WRITTEN INSTRUCTION:
From the listing below, copy every line with the word "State".

Robot task records:
══════════

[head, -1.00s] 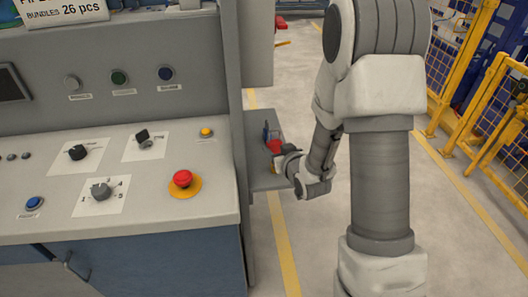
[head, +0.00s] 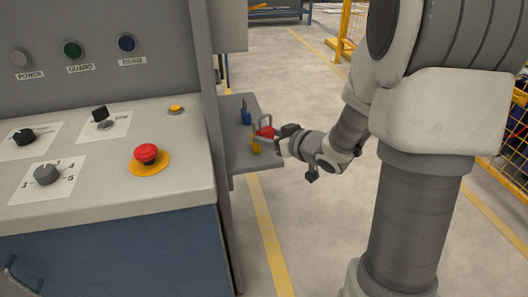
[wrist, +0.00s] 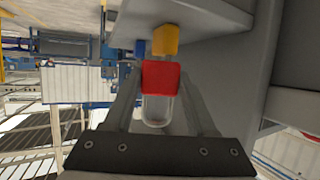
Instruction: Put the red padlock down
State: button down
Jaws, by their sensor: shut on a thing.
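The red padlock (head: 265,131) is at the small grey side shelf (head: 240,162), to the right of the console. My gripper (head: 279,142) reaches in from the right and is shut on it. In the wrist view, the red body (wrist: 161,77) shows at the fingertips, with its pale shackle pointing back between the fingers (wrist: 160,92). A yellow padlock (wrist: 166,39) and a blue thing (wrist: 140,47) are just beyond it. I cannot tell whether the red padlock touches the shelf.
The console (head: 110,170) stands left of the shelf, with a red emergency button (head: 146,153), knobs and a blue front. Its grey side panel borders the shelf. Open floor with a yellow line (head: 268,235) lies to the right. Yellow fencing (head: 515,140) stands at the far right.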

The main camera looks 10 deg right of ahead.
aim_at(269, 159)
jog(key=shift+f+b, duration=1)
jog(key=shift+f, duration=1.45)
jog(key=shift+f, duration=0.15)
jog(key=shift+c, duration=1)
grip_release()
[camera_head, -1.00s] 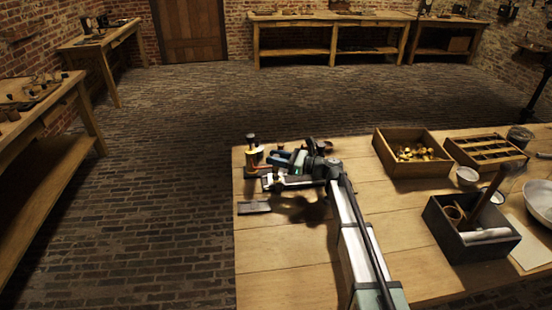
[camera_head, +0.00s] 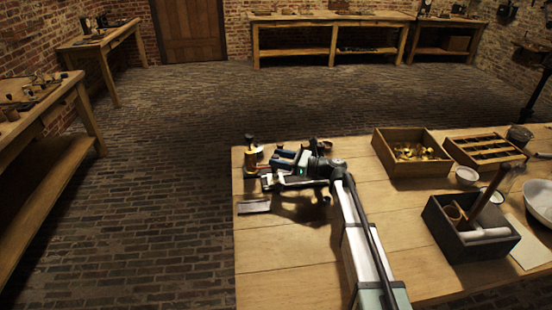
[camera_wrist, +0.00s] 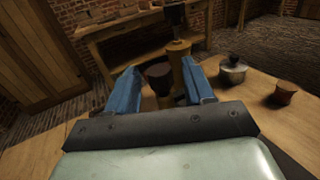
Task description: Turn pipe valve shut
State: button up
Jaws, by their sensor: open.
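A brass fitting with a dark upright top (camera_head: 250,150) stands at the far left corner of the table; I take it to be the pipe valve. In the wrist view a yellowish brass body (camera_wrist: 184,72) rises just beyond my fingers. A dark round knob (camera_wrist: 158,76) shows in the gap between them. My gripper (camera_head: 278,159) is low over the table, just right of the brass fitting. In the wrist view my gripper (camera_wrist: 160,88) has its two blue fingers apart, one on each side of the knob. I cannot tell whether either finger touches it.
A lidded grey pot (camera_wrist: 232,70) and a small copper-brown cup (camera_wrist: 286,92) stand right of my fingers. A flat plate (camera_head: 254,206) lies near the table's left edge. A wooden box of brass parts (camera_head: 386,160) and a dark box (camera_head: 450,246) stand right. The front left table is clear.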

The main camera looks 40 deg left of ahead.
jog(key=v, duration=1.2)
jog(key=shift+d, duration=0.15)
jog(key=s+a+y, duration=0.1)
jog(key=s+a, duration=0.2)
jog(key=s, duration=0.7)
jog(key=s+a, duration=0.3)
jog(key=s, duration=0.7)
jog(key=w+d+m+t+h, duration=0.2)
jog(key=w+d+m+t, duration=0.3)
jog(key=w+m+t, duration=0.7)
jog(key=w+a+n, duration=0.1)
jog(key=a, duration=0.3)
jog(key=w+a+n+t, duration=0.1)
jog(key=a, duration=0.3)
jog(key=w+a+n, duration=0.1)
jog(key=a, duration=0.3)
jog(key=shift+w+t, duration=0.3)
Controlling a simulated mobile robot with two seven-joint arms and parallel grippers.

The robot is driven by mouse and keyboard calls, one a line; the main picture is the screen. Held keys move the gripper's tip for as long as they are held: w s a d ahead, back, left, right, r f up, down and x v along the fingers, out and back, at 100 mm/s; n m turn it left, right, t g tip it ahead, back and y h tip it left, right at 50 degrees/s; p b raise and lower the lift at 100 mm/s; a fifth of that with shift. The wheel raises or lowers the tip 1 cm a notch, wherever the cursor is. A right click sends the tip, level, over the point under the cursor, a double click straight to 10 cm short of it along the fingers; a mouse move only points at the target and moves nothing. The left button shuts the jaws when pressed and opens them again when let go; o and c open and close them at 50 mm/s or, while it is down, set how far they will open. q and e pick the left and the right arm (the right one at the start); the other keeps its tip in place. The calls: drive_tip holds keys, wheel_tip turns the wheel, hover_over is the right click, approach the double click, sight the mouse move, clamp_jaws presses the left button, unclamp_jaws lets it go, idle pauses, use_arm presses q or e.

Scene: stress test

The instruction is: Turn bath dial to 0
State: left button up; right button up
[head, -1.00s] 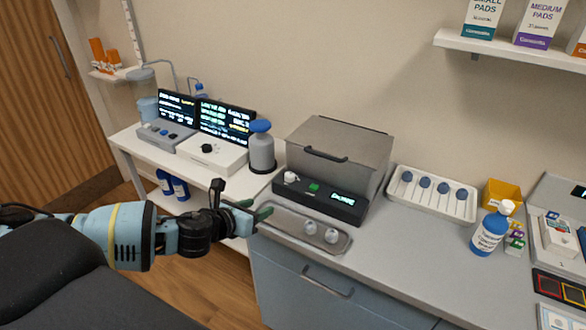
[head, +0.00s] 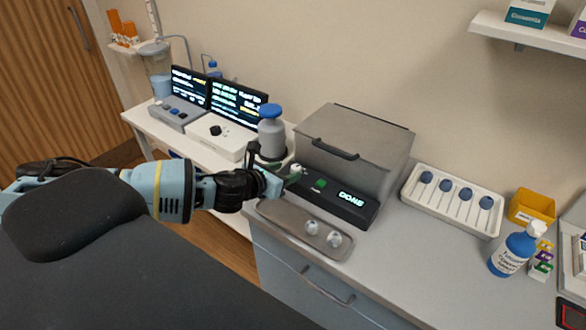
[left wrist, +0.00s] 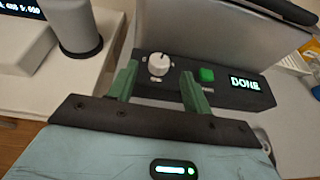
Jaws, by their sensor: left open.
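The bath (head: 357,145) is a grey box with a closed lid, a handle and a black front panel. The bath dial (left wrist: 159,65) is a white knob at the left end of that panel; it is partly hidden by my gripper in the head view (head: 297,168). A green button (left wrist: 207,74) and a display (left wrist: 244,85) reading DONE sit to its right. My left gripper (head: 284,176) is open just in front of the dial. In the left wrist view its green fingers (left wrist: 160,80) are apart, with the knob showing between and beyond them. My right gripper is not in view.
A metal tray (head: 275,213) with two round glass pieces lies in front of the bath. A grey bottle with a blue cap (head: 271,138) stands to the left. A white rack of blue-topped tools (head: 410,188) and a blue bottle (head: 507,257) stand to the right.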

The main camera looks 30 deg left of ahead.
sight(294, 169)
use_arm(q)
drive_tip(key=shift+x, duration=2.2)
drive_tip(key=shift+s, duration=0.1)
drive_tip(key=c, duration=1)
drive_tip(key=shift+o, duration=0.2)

══════════

SOLUTION FOR THIS PROBLEM:
State: button down
State: button up
State: left button up; right button up

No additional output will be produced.